→ REQUEST
Find the lines with "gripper" in them and copy them out.

→ MATERIAL PROVIDED
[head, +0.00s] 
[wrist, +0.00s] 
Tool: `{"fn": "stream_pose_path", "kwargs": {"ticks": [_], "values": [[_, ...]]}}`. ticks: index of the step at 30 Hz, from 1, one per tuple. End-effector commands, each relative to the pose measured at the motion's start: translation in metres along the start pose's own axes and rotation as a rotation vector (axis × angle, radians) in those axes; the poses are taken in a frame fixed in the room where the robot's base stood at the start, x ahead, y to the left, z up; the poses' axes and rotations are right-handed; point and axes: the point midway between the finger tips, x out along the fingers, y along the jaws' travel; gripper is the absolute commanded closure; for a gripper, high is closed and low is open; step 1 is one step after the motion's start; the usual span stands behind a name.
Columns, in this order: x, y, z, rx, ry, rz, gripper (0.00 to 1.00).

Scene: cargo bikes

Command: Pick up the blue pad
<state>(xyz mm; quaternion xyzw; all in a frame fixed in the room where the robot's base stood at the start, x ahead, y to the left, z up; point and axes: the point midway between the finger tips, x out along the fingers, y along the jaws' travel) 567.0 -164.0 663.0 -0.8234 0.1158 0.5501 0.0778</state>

→ WRITTEN SOLUTION
Tool: `{"fn": "stream_pose_path", "kwargs": {"ticks": [_], "values": [[_, ...]]}}`. ticks: index of the step at 30 Hz, from 1, one per tuple. End-effector commands, each relative to the pose measured at the motion's start: translation in metres along the start pose's own axes and rotation as a rotation vector (axis × angle, radians) in those axes; the poses are taken in a frame fixed in the room where the robot's base stood at the start, x ahead, y to the left, z up; the poses' axes and rotations are right-handed; point and axes: the point midway between the finger tips, x out along the fingers, y along the jaws' travel; gripper is the absolute commanded closure; for a gripper, high is closed and low is open; step 1 is one step after the motion's start; the usual span stands behind a name.
Columns, in this order: x, y, z, rx, ry, rz, gripper (0.00 to 1.00).

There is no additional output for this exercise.